January 4, 2021 | By: Molly Looman

After a year of postponing, re-arranging, and cancellations, it can feel daunting to head into a new year. Usually, this is a time of resolutions, forward-facing planning, and reinvention, but the past year may leave some people feeling nervous about setting too many plans in stone.

While there are still some uncertain waters ahead, goal-setting is an important practice for professionals both in their personal and work lives. There are still plenty of ways to set intentions and goals for the year with confidence.

1. Pick an Overarching Theme

Everyone has set specific resolutions that have been tough to keep up with. Often times we set goals that are too specific or deviate too far from our existing routine to ever be achievable. After a year like 2020, it may be best to enter this new year with broader goals. Some people refer to this as “Finding Your Why.”

Goals are harder to achieve if the motivation is not clear. If your goal is to have healthier work habits, list out the concrete reasons you would like to see this change. These can be the foundation that you return to when it becomes difficult to keep up with your goals.

You can also work backward using this method. You can list out a change you would like to see and then figure out what you need to do to get there. Maybe you would like to be promoted in the next year, work backward from that goal to find smaller goals that help you achieve that.

2. Define Achievement

 Many people are taught to make S.M.A.R.T goals. S.M.A.R.T. stands for Specific, Measurable, Achievable, Realistic, and Time-Bound. This is a great method to make goals, but after 2020, it can maybe feel worrisome to put timers on goals or you may even get the feeling that it is more difficult to set realistic goals. Perhaps your definitions of the words “realistic” and “achievable” have changed after a year of sudden adaptation.

 This is why it is so important to define what achievement means to you and to be flexible with yourself. IF your goal for January is to stay positive, define what positivity means for you. Is it greeting more co-workers in the morning, is it listening to one podcast you enjoy a day, is it using less negative wording in your workplace? Defining success will keep you from feeling like you are not moving forward and will allow you to adapt as the year continues.


3. Adjust as You Complete Goals

 One of the benefits of making smaller goals with shorter time-frames is that you give yourself time to correct and adjust. After a goal is completed, reflect on how easy it was to accomplish, how long it took you, and what the process was like. This will allow you to make needed adjustments for the next goal.
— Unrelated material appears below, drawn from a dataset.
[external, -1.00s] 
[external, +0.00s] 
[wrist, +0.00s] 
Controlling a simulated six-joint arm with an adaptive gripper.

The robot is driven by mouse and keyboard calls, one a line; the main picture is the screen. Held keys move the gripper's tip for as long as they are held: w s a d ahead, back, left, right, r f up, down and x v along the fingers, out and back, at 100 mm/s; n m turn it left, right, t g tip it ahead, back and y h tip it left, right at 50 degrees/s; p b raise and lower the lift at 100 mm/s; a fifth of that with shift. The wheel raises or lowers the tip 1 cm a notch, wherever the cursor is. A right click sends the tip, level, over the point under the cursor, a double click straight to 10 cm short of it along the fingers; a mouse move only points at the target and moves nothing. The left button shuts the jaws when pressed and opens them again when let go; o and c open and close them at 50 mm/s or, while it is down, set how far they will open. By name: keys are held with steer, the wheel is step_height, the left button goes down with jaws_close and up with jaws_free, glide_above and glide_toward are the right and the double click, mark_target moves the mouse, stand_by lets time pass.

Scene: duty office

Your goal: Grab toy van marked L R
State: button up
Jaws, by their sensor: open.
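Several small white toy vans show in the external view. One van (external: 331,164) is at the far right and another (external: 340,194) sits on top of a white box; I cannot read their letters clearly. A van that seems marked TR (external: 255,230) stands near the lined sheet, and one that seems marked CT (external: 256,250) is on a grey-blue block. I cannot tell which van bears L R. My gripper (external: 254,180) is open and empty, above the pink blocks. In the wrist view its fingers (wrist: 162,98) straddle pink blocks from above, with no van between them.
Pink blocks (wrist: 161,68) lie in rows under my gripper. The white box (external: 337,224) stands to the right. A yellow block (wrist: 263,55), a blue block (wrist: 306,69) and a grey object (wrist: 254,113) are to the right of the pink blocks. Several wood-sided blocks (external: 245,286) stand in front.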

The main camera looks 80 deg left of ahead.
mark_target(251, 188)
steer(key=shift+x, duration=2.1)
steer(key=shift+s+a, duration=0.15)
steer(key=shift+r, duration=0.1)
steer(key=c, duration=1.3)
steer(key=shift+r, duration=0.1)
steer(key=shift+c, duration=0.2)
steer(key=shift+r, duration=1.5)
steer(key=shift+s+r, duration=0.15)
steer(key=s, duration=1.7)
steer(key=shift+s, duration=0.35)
 Shorter and smaller goals also allow you to break down the system from the goal itself. IF the goal is to create more traffic on your website, your system can be a posting schedule. That system is a much more concrete item to work on that will give more of a sense of accomplishment and is easier to track.

 This also prevents you from switching between goals too often to the point of neither being completed. It is important as you evaluate goals to be comfortable with eliminating competing or future goals. Keeping this practice fluid and active will decrease the pressure to perform and increase an actual sense of productivity and achievement.